Abstract

In glaciated British Columbia, Canada, Quaternary climate changes are responsible for profound spatial reorganization of Earth surface processes. These changes have left a landscape characterized by topographic anisotropy associated with a hierarchy of glacial troughs. The evolution of glaciated landscapes is examined by analyzing the structure of geomorphic process domains and channel long profiles. To identify process domains we use channel surveys and GIS analysis to construct slope‐area transects of the channel network. This analysis reveals generalized process‐form disequilibrium with a mismatch between topographic signatures and currently active geomorphic process domains. At the landscape scale of “source” colluvial channels (contributing area <1 km2), the glacial/paraglacial signature commonly overrides that produced by contemporary debris flows. Along the axis of former ice flows, relict glacial cirques introduce a “hanging” fluvial domain at contributing areas as small as 8 × 10−2 km2 and produce complex channel long profiles similar to those observed for rivers responding to tectonic forcing.
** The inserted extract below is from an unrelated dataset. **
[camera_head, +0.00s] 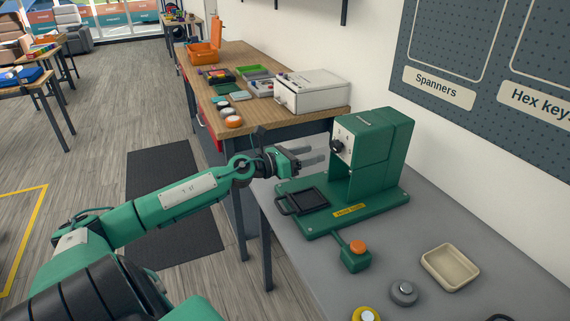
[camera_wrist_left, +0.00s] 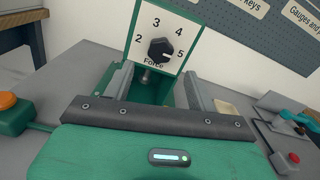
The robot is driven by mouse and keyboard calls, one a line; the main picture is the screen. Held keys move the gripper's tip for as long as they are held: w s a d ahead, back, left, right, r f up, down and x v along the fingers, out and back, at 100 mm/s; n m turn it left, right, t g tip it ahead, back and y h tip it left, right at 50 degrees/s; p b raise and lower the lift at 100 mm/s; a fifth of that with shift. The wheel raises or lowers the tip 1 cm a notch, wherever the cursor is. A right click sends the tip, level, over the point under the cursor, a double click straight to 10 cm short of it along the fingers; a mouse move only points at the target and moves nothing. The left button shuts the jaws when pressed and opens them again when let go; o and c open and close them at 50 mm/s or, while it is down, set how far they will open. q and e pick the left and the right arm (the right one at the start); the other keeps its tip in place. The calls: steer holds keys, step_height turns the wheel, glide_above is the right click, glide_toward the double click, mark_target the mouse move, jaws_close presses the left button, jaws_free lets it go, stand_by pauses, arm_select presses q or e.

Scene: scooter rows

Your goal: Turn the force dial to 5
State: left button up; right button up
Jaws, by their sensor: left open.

Slope‐area relations typical of unglaciated equilibrium environments do not apply here. The concept of process domains appears to hold, however, some major glacially forced modifications in the alluvial‐colluvial transition are observed and the definition of a depositional colluvial subdomain is proposed. Comparison between field‐ and GIS‐measured slopes reveals that GIS‐associated error is not uniform between process domains, and that GIS‐based plots do not successfully discriminate field‐based process domains. The combination of glacial and post‐glacial fingerprints and the effects of ongoing Earth surface processes generate a complex landscape whose glacial signatures may persist until the onset of the next ice age.